By way of background, section 213 of the Securities and Futures Ordinance (“SFO”) allows the Court, on the application of the SFC, to make a broad range of orders, including: (i) restraining orders, (ii) orders requiring restorative steps to be taken to put the parties to the transaction in the position in which they were before the transaction was entered into, (iii) the appointment of an administrator of property and (iv) declarations that contracts are void and any ancillary order the Court considers necessary. The SFC can use this paver where there has been a contravention of the SFO’s rules or where it appears that a contravention has occurred. Until recently, the SFC had not often invoked section 213.

The SFC commenced proceedings against Tiger Asia in August 2009, seeking remedial orders and an injunction in relation to allegations that the hedge fund broke Hong Kong’s insider-dealing and market-manipulation laws when it traded shares of Bank of China Ltd and China Construction Bank Corp. In particular, the SFC alleged that the hedge fund traded on inside information from bankers that were arranging share sales in the two Chinese banks.

In the Court of First Instance, Tiger Asia had argued that the Court had no jurisdiction under section 213 of the SFO without a pre-existing criminal conviction or determination by the Market Misconduct Tribunal (“MMT”). In overturning the lower court decision in favour of Tiger Asia, the Court of Appeal noted that section 213 "...provides valuable tools to the Commission to protect the investing public which is an important objective of the SFO..." and "...much needed ammunition to the Commission to protect investors."

The decision has substantially broadened the SFC’s existing powers as it confirms that the SFC can bypass criminal or MMT proceedings and apply directly for section 213 orders against parties even if they are located overseas (while retaining the option to bring a criminal prosecution at a later stage).

On 18 April 2012, the Court of Appeal granted leave for Tiger Asia to take its case to the Court of Final Appeal. The matter is expected to be heard later this year.

Disclosability of communications with other regulators

On 17 April 2012, the Hong Kong Court of First Instance dismissed an application for judicial review initiated by a financial institution (named ‘X’ under an anonymity order) which was being investigated by the SFC.

The challenge concerned decisions made by the SFC to refuse disclosure of certain documents requested by X through its solicitors. In particular, these documents included those relating to the referral of the case to the SFC by the Hong Kong Monetary Authority (“HKMA”) and various internal documents and working papers created by staff of the HKMA.

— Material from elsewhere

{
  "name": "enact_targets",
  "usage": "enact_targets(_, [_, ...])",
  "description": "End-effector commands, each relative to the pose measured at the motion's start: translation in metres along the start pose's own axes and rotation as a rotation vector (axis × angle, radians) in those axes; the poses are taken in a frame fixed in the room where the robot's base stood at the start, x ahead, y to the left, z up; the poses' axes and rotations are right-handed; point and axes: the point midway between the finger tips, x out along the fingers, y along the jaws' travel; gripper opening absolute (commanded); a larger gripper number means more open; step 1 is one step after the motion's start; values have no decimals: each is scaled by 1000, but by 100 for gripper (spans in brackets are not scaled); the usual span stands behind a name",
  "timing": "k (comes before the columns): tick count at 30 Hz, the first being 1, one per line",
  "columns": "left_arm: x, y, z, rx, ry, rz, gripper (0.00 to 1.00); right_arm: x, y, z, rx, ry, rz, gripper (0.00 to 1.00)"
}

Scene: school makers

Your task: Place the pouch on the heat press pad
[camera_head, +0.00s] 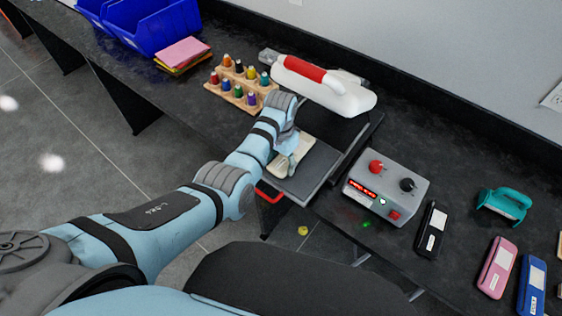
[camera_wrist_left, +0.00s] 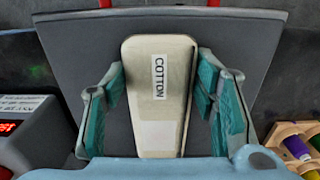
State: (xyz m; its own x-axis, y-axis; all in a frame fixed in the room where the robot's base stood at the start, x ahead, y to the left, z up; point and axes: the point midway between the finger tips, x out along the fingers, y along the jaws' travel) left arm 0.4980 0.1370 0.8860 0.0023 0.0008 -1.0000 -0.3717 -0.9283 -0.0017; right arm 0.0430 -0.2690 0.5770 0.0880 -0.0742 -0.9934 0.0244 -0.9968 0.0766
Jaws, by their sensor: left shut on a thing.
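The pouch (camera_wrist_left: 158,112) is cream-coloured, with a COTTON label and a pale patch, and lies between the teal fingers of my left gripper (camera_wrist_left: 162,76). The fingers are shut on its two sides. In the head view a part of the pouch (camera_head: 303,146) shows beyond my left gripper (camera_head: 284,163), over the dark grey heat press pad (camera_head: 317,167). The pad also fills much of the left wrist view (camera_wrist_left: 248,60) behind the pouch. I cannot tell whether the pouch touches the pad. My right gripper is not in view.
The white heat press top (camera_head: 345,99) with a red grip stands behind the pad. A grey control box (camera_head: 384,190) is to its right, and a wooden rack (camera_head: 238,97) of coloured spools to its left. Several coloured pouches and a teal tool (camera_head: 503,204) lie further right.

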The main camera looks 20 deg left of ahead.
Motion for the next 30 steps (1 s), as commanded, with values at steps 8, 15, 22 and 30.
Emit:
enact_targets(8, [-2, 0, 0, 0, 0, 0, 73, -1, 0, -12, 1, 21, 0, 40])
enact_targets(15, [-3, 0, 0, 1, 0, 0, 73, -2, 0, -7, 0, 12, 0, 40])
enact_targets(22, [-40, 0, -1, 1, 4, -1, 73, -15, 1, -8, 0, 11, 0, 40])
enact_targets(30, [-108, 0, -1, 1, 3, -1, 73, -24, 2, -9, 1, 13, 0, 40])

The application was refused on the basis that the SFC had pinned itself to a specific case and identified the nature of the charge which X was facing. Further, it had identified the reasons why it proposed to impose a penalty and the statements and documents upon which it would rely in support of its reasons. The Court held that, even in the event that the SFC was subconsciously affected by what it had heard from the HKMA, X retained the right to appeal the SFC’s decision to the Securities and Futures Appeals Tribunal and accordingly refused to grant the applicant any relief.

Ensuring the quality of information available to investors

In May 2012, the SFC announced a proposal to impose criminal penalties on bankers or firms who fail to ensure proper due diligence in IPOs where this has resulted in untrue statements being included in prospectuses. Under the SFC’s proposal, bankers would face fines of as much as HK$700,000 (GBP £60,000) and prison terms of as long as three years.

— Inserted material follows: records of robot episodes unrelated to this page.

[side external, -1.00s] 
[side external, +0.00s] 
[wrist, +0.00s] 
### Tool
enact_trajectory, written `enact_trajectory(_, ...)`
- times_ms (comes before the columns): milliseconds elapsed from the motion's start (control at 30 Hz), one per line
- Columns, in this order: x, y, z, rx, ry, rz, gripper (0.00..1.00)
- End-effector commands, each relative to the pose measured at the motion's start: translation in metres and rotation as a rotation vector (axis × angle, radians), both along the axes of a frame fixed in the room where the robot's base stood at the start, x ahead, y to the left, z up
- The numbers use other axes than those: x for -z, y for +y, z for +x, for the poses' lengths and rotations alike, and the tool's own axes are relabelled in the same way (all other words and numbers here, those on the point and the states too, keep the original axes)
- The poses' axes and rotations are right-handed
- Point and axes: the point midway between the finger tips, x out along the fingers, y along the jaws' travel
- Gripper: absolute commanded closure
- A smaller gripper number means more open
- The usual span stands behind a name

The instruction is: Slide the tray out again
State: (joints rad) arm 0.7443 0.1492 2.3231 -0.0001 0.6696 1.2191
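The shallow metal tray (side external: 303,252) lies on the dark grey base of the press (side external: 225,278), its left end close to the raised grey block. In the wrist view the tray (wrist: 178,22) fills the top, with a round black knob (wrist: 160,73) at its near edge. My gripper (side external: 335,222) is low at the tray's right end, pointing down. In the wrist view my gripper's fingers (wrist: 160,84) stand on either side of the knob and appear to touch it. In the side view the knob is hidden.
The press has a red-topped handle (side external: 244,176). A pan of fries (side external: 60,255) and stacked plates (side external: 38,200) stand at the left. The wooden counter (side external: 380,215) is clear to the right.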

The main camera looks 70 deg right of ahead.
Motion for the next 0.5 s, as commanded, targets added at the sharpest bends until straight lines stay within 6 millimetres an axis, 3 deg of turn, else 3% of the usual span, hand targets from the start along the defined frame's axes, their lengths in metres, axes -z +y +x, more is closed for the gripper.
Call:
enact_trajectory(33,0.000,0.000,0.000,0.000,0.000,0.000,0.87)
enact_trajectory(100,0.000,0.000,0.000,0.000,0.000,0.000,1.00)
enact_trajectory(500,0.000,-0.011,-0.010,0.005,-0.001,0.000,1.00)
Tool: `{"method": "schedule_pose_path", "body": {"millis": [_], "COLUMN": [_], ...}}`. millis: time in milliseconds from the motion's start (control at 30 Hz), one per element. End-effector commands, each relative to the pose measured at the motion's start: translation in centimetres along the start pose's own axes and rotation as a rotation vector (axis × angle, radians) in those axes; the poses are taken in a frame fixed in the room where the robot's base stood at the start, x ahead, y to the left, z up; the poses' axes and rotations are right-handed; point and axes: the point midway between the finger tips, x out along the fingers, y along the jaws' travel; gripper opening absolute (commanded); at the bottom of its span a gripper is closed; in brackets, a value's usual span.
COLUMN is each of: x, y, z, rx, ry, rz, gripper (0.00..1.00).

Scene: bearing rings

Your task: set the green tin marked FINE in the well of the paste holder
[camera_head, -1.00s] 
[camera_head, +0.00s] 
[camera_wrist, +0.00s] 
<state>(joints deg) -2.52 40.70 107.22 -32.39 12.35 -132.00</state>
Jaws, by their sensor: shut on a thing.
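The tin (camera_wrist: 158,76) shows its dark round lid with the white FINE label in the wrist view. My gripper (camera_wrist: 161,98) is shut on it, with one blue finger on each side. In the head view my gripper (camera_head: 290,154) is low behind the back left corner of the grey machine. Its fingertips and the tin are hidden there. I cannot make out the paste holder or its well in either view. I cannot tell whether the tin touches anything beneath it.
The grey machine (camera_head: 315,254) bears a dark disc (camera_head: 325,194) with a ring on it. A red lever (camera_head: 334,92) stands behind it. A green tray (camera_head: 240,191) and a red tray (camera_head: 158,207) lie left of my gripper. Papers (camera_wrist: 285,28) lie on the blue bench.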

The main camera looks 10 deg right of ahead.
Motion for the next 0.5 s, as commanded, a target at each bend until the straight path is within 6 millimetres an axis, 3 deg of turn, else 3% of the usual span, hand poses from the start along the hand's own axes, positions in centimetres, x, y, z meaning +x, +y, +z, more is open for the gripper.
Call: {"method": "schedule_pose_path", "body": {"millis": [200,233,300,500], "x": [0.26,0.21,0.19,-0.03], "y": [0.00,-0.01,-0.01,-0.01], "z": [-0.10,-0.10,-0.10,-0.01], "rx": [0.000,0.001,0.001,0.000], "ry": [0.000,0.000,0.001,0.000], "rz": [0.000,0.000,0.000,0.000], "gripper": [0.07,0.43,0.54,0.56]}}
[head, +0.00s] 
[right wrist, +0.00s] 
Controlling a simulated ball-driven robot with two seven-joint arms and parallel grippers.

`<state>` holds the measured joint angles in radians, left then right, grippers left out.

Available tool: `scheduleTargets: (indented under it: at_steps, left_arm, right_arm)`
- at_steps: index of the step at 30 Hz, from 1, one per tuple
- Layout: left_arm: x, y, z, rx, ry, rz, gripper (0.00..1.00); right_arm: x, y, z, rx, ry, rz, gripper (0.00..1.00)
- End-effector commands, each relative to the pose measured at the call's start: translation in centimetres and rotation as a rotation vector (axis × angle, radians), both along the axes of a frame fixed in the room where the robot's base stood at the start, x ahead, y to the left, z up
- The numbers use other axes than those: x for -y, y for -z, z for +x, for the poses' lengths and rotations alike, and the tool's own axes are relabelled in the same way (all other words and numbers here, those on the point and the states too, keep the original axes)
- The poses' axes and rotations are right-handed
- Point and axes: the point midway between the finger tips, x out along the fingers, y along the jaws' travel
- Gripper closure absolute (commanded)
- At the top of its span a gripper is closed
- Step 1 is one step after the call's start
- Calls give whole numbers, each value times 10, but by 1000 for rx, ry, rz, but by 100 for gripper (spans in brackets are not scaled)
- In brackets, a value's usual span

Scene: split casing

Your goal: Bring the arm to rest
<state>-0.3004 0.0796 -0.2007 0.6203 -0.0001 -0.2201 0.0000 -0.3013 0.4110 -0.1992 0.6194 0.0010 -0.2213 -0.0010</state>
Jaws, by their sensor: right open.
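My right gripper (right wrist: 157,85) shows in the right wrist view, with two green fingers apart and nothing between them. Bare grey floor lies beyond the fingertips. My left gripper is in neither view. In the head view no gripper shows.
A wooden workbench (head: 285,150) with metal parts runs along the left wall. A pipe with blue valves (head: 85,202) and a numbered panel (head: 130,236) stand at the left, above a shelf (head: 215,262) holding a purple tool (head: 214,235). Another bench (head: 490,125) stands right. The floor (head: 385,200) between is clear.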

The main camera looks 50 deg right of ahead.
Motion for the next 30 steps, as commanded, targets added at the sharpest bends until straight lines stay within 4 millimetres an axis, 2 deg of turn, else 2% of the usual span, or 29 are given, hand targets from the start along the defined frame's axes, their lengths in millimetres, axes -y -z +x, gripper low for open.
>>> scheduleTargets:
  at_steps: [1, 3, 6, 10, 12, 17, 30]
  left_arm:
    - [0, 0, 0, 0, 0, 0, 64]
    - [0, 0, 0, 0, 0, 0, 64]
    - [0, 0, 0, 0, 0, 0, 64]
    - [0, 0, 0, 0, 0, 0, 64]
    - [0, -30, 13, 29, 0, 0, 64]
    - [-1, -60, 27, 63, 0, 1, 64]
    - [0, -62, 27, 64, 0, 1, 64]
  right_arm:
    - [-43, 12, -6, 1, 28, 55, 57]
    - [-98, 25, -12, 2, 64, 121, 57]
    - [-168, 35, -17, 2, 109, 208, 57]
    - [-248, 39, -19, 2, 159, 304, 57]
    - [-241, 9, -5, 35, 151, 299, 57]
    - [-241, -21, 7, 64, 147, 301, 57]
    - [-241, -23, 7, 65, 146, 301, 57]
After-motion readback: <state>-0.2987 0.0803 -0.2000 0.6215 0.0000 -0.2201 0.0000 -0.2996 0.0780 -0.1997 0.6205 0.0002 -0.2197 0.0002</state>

The SFC concluded its consultation on 12 December 2012. Unsurprisingly, the proposals dealing with civil and criminal prospectus liability received mixed responses with general support from buy-side market participants and opposition from sponsors and law firms.

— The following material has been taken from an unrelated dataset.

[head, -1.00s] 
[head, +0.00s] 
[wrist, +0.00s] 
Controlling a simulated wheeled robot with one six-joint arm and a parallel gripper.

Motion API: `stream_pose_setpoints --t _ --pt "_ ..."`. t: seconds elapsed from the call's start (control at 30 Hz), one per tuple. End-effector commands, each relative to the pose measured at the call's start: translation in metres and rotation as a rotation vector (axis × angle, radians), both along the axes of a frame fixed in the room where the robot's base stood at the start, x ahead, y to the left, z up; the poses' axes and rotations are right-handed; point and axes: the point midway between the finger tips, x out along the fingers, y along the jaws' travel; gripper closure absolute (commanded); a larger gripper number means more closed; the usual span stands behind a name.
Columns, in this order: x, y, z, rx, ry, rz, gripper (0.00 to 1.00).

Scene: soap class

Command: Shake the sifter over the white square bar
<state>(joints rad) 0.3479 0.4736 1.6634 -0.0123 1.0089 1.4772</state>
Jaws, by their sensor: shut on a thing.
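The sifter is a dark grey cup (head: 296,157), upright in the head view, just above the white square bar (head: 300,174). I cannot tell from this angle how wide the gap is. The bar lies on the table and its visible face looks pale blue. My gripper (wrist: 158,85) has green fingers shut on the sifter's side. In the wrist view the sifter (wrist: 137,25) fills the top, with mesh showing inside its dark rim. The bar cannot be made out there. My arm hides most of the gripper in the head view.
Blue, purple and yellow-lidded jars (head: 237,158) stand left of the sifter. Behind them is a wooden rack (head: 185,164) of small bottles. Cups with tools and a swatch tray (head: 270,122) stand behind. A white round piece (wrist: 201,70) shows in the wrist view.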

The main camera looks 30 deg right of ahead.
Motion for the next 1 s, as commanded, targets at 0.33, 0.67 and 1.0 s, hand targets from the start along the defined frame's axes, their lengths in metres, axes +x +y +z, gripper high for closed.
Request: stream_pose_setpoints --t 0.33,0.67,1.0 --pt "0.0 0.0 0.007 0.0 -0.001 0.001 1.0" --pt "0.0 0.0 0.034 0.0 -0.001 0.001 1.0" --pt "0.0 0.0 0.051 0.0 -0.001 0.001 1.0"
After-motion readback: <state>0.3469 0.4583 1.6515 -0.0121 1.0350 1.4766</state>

In its conclusions, the SFC addressed criticism that more junior staff in sponsor firms might be subject to criminal prosecution. The SFC clarified that it was proposing that criminal liability would only apply to a sponsor firm unless there was evidence that an individual in the sponsor’s firm had colluded in the making of an untrue statement in a prospectus, or where a director or other officer had participated in or consented to the commission of the offence. The SFC’s proposals will require statutory amendments which are expected to come before Hong Kong’s Legislative Council for consideration.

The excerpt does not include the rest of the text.